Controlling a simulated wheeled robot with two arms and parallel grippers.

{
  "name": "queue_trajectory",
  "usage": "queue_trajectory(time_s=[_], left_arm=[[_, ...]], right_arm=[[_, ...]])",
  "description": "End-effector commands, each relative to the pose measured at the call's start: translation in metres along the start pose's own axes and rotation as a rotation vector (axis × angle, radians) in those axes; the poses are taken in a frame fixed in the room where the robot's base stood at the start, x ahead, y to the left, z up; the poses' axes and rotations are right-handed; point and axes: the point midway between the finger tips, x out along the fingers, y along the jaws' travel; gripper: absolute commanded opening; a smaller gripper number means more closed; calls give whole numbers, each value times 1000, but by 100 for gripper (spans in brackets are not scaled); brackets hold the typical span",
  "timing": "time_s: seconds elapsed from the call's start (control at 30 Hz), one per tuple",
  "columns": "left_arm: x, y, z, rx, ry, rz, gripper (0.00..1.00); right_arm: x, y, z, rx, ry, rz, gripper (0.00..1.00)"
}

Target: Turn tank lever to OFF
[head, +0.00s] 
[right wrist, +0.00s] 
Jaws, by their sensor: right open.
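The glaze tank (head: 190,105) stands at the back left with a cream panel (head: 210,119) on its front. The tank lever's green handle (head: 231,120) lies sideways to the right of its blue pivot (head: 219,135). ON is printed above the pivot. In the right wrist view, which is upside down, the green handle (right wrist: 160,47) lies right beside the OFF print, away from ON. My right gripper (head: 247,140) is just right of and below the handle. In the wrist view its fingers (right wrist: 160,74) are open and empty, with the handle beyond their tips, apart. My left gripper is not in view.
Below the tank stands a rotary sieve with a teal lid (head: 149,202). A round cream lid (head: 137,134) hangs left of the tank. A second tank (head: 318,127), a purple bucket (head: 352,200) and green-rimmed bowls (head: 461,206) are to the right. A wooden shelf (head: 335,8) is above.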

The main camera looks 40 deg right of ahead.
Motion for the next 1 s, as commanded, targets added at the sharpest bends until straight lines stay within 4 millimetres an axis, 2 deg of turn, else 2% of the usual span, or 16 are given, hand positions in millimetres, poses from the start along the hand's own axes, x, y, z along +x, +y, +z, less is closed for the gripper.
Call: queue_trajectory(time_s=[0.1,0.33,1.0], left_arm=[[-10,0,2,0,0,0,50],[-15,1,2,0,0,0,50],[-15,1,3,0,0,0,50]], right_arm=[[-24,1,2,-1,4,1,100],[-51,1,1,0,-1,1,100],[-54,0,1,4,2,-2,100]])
* * * *
→ **Written problem**:
Output all of the material, please, exactly as it stands.

→ **Task output**:
Controlling a simulated wheeled robot with two arms and parallel grippers.

{
  "name": "queue_trajectory",
  "usage": "queue_trajectory(time_s=[_], left_arm=[[_, ...]], right_arm=[[_, ...]])",
  "description": "End-effector commands, each relative to the pose measured at the call's start: translation in metres along the start pose's own axes and rotation as a rotation vector (axis × angle, radians) in those axes; the poses are taken in a frame fixed in the room where the robot's base stood at the start, x ahead, y to the left, z up; the poses' axes and rotations are right-handed; point and axes: the point midway between the finger tips, x out along the fingers, y along the jaws' travel; gripper: absolute commanded opening; a smaller gripper number means more closed; calls give whole numbers, each value times 1000, but by 100 for gripper (spans in brackets are not scaled); brackets hold the typical span",
  "timing": "time_s: seconds elapsed from the call's start (control at 30 Hz), one per tuple",
  "columns": "left_arm: x, y, z, rx, ry, rz, gripper (0.00..1.00); right_arm: x, y, z, rx, ry, rz, gripper (0.00..1.00)"
}

Target: Turn tank lever to OFF
[head, +0.00s] 
[right wrist, +0.00s] 
Jaws, by their sensor: right open.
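The glaze tank (head: 190,105) stands at the back left with a cream panel (head: 210,119) on its front. The tank lever's green handle (head: 231,120) lies sideways to the right of its blue pivot (head: 219,135). ON is printed above the pivot. In the right wrist view, which is upside down, the green handle (right wrist: 160,47) lies right beside the OFF print, away from ON. My right gripper (head: 247,140) is just right of and below the handle. In the wrist view its fingers (right wrist: 160,74) are open and empty, with the handle beyond their tips, apart. My left gripper is not in view.
Below the tank stands a rotary sieve with a teal lid (head: 149,202). A round cream lid (head: 137,134) hangs left of the tank. A second tank (head: 318,127), a purple bucket (head: 352,200) and green-rimmed bowls (head: 461,206) are to the right. A wooden shelf (head: 335,8) is above.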

The main camera looks 40 deg right of ahead.
Motion for the next 1 s, as commanded, targets added at the sharpest bends until straight lines stay within 4 millimetres an axis, 2 deg of turn, else 2% of the usual span, or 16 are given, hand positions in millimetres, poses from the start along the hand's own axes, x, y, z along +x, +y, +z, less is closed for the gripper.
Call: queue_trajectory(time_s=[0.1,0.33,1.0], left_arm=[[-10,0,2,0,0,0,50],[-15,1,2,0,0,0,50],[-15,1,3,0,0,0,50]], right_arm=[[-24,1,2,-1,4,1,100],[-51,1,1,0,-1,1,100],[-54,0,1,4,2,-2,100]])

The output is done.